Just finished reading two novels by Irène Némirovsky, written (obviously) before her posthumously published and megasuccessful Suite Française. "Reading" is a bit of an understatement, actually, as I tore through the books in a couple of days.
Quite a few Némirovsky books have been reprinted over the past two years, and not knowing which I should go for, I picked La Proie (1938) and Le Maître des Âmes (1940) solely based on their being affordable paperbacks. They turned out to have similar narrative arcs that describe the rise and fall of ambitious men. In La Proie, poor Jean-Luc Daguerne impregnates his girlfriend, the daughter of a rich banker; their marriage marks the beginning of his climb to a still-unsatisfying top. The portrayal of affairiste France in the 1930s is appropriately acidic, confirming Némirovsky's status as a clear-eyed social portraitist.

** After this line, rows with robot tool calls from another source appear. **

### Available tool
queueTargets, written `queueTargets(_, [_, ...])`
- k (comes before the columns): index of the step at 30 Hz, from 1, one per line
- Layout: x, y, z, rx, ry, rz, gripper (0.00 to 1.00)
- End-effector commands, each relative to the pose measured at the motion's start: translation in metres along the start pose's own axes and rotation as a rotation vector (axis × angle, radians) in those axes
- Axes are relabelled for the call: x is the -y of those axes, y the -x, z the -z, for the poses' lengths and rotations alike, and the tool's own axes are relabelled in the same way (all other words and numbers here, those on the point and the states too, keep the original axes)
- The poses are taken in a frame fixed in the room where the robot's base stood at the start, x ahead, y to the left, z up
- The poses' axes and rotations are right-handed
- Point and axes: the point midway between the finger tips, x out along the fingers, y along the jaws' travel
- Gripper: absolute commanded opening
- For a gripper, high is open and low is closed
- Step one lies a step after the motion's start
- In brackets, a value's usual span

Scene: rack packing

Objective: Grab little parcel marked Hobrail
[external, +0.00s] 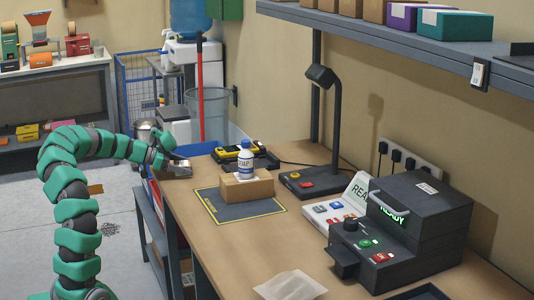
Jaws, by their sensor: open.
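A brown cardboard box (240,188) lies on a dark mat with a yellow border (232,211) on the workbench. A white bottle with a blue label (245,160) stands upright on top of it. No name is readable on the box, so I cannot tell if it is the Hobrail parcel. Several other boxes, including a purple one (405,18) and a teal one (460,25), sit on the upper shelf; their labels are too small to read. My gripper (180,160) is open at the left edge of the bench, left of and apart from the brown box.
A yellow and black device (232,153) lies behind the box. A black lamp (330,130) stands to its right. A dark machine with a green READY display (430,215) fills the right side. A pale sheet (291,286) lies at the front. The bench (225,245) is clear before the mat.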

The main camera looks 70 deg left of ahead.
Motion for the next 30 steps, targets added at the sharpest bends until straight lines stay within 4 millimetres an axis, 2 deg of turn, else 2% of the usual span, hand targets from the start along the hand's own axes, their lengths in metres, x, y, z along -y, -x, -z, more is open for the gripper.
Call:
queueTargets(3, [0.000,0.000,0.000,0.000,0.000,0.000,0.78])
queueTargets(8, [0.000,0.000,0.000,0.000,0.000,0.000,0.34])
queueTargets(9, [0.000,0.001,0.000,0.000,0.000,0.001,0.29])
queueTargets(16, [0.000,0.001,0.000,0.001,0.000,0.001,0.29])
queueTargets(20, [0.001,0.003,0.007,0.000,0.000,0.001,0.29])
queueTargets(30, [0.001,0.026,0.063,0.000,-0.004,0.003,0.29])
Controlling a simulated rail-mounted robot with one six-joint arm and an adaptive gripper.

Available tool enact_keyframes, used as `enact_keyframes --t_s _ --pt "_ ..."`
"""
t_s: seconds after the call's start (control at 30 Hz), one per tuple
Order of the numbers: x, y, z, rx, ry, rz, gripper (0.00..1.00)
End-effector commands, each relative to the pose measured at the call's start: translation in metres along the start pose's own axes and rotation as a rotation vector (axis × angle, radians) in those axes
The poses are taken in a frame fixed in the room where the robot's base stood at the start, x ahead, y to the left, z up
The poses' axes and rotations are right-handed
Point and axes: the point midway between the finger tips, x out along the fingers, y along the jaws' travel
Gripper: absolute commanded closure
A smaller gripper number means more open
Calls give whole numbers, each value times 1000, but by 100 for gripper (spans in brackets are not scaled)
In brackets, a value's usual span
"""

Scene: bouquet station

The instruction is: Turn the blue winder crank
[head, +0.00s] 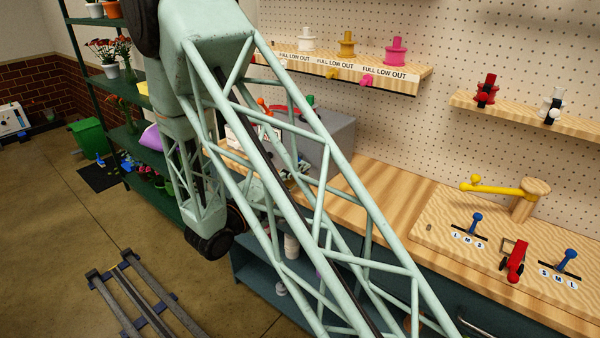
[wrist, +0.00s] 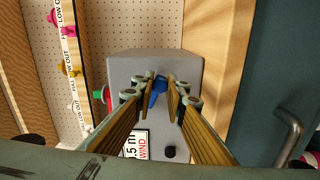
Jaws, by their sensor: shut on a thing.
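The blue winder crank (wrist: 156,94) shows in the wrist view as a small blue piece in front of a grey box (wrist: 190,68). My gripper (wrist: 160,84) has its two wooden-looking fingers closed in on the blue piece from both sides. The fingers cover part of the crank, so its full shape and angle are hidden. In the head view the grey box (head: 338,133) stands on the bench behind my lattice arm. The crank and my fingertips cannot be made out there.
A green and red piece (wrist: 103,95) sits at the box's left side. A "WIND" label (wrist: 135,144) and a black knob (wrist: 170,152) are close below the fingers. A shelf of spools (head: 345,62) hangs above the bench. A yellow lever (head: 495,188) is at right.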

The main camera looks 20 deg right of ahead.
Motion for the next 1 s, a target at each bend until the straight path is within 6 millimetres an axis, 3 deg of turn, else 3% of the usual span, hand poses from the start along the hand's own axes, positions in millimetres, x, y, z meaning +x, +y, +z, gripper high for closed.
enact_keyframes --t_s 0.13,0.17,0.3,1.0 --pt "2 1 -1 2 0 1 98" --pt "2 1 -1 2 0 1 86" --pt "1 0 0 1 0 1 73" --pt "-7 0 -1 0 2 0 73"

More problematic in light of the accusations of antisemitism that have plagued Némirovsky's oeuvre recently, Le Maître des Âmes is about a crook of a doctor, Dario Asfar, who happens to be a "métèque" (a common word in the 1930s for dark-skinned people) from some unspecified Eastern European country. While Némirovsky is entitled to the novelist's license to create morally ambiguous characters, she showed singular lack of judgment by publishing the novel in serial form in Gringoire, an antisemitic, anticommunist, pro-Franco, pro-Mussolini weekly magazine. She contributed pseudonymously to Gringoire through the 1930s and early ’40s, which strikes me as odd since after the success of her novel David Golder in 1929, she should not have had problems finding outlets, and the politics of Gringoire weren't a secret to anybody with two eyes and half a brain.
In their introduction, Némirovsky biographers Olivier Philipponnat and Patrick Lienhardt contort themselves to explain away her choices, both in terms of publishers and in terms of her depicting Dr. Asfar in ways that would feed French xenophobia and antisemitism—two unsavory traits that really did not need to be encouraged, particularly in the early 1940s. I mean, it's easy to say that Le Maître des Âmes isn't xenophobic compared to Céline's Bagatelles pour un massacre: What could possibly be? I do think Némirovsky's book works because it is uncompromising fiction, written by a masterful stylist (the descent into Asfar's tortured psyche is detailed with equal parts elegance and harshness). What trips me is the context in which it was published: Its first readers would have taken it not as a piece of art but as something reinforcing their worst prejudices.
To stay in the mood, here are a few French tunes from the late ’30–early ’40s. Suzy Solidor was a bodacious blonde, famous for her sailor/sea songs and (among those in the know) her sapphic conquests. Alas, her attitude during WWII wasn't beyond reproach, and she was said to be the mistress of a high-ranking Nazi officer. Perhaps she shared Arletty's attitude: When the actress was accused of bedding a German during the war, she is said to have replied "My heart is French but my ass is international!"
MP3 Suzy Solidor "Sous tes doigts" (1936, cowritten by regular Piaf collaborator Marguerite Monnot)
Though the Nazis thought jazz was a decadent art, it was never officially banned in occuppied France and so Irène de Trébert, aka Mademoiselle Swing, was able to have a thriving career singing in big bands, notably that of Raymond Legrand (who happened to be her lover). When the war ended she got a slap on the hand and was forbidden to perform for ten months; she tried to resume her career in 1946, but with little success. Legrand, who regularly played the collaborationist Radio-Paris and toured Germany in 1942 (bad idea!) was blacklisted; he's now mostly remembered, if at all, as the father of composer Michel Legrand.
MP3 Irène de Trébert "Je t'aime" (1942; written by Django Reinhardt and Stéphane Grapelli). Backed by the Marius Coste Orchestra.
MP3 Irène de Trébert "Swing Reverie" (another Reinhardt tune, recorded in 1942). Backed by the Raymond Legrand Orchestra.